Churchill is known as the ‘Polar Bear Capital of the World’ because one of the largest concentrations of polar bears worldwide gathers there each winter, waiting for the ice to freeze. The town, population 800, located at the 59th parallel, is home to the Churchill Northern Studies Centre. For decades, researchers from around the world – including Bazely, who did her master’s degree research in Churchill – have worked there, studying the subarctic region’s flora and fauna. Research conducted in the centre has played a key role in global climate change predictions and associated Intergovernmental Panel on Climate Change reports.
Bazely has been the prime curator of the free archive, called the Churchill Community of Knowledge archive. Its information has been collected with the help of scientists who spent much of their academic lives in Churchill; 50 York University students have been assisting by digitizing selected artifacts. The archive contains not only the research, but the scientists’ notebooks and photos, which document life in Churchill during their time.

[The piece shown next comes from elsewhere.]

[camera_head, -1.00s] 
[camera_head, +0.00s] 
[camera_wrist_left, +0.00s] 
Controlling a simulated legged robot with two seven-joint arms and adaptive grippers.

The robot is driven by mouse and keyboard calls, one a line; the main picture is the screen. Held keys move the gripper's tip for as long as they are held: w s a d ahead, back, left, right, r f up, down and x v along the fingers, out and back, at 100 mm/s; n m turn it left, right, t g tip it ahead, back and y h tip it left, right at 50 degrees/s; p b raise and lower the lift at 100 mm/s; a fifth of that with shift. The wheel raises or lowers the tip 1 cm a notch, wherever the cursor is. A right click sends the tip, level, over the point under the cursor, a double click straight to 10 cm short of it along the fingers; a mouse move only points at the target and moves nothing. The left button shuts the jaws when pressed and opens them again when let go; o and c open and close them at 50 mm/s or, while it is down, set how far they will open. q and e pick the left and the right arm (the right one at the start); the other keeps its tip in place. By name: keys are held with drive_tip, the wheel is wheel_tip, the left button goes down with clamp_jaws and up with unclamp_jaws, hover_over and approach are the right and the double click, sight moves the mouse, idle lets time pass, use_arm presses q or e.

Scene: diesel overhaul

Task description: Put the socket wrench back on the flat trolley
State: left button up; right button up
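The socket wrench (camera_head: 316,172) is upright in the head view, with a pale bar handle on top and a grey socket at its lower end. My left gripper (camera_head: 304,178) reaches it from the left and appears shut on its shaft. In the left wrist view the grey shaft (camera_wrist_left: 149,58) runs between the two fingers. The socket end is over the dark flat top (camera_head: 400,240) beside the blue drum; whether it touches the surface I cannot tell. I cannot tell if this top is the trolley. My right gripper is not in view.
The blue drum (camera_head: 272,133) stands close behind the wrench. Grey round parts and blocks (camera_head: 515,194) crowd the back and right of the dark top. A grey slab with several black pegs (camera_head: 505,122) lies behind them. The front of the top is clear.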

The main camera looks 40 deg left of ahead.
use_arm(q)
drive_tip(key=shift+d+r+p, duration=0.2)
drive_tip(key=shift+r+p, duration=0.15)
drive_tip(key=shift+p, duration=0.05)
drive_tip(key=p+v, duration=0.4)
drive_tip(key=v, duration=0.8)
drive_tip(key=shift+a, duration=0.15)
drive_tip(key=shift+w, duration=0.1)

Bazely and Alsop want to encourage the community to keep the archive alive with their own photos and stories of the town over the years. It is part of a broader project of curating the natural and cultural history of a special and highly influential, albeit remote, place.
“We wanted to bring the archive back to the Churchill community,” said Alsop, whose research considers how members of the public can learn from scientists and how scientists can learn from members of the public. “We were trying to engage people in how the archive might be helpful and allow them to see themselves in the archive and in the world-renowned scientific research that is part of their community’s history.
“After all, the science research that has taken place here is only made possible by support of the community around it. The archive, in this respect, seeks a situated representation of scientific work – work that is always within particular social, cultural, ecological and community contexts. If this archive is going to live, the different groups associated with the scientific research need to identify and see themselves in it.”
During their visit, Alsop and Bazely scheduled a series of public and targeted talks, presentations and meetings with key people in the community to introduce the archive, get feedback and talk about its value to Churchill. Their audiences included staff from Wapusk National Park, park visitors, the Churchill Northern Science Centre’s science team and students in grades 5 to 9 at the local Duke of Marlborough School. They also met with the local librarian/archivist, local museum staff, the executive director of Polar Bear International and a Sayisi-Dene culturalist. Bazely also did an interview on CBC Radio.
“Although a digital archive might not sound like the sexiest topic in the world, we were overwhelmed by the profoundly positive reaction,” Alsop said. “We became aware of the transformative possibilities of natural history and scientific research: a small town, on the cusp of the arctic recognizing its fundamental role and value in the future of the world.”
As a result, he has agreed to explore grant opportunities for a more formal conference about the value of these kinds of online archives, and future possibilities and directions for the Churchill Community of Knowledge. He also plans to work with local Churchill artists on the possibility of a youth-focused theatre production, exploring the life of students in Churchill, and connecting this with the digital archive. Meanwhile, Bazely will help the local librarian/archivist explore how the archive could support local historical projects/research.
“It’s wonderful that the community wanted this and wanted to be part of it,” Alsop said. “It feeds so nicely into the local ‘know I am here’ narrative that was so beautifully captured by the town’s Seawalls project, co-ordinated by the Winnipeg artist Kal Barteski.”